** DATA PROVIDED **
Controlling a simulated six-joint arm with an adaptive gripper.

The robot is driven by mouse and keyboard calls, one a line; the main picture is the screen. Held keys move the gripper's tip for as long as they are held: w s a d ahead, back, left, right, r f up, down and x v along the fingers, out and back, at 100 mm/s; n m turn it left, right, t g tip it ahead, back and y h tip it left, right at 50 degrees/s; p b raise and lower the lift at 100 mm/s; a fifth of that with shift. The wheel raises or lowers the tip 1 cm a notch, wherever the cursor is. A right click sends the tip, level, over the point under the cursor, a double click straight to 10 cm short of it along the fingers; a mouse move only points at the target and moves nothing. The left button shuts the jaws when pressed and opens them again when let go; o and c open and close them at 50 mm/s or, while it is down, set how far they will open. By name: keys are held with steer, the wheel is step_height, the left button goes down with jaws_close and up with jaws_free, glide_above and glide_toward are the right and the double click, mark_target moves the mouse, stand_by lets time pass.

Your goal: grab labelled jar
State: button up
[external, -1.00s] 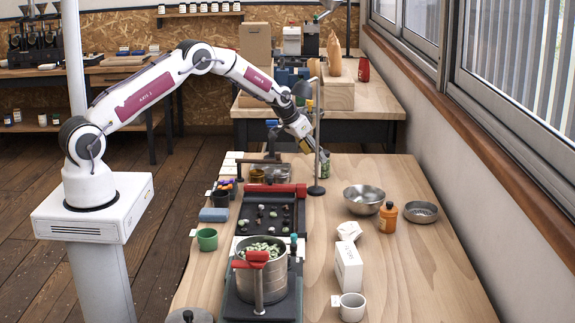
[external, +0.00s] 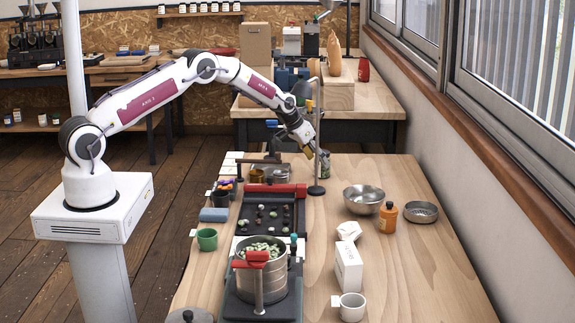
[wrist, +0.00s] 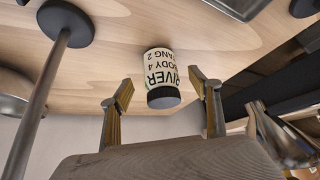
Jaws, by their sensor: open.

** YOUR TASK **
The answer is one number: how many lines of the material above contain "gripper".

** SOLUTION TO THIS PROBLEM **
2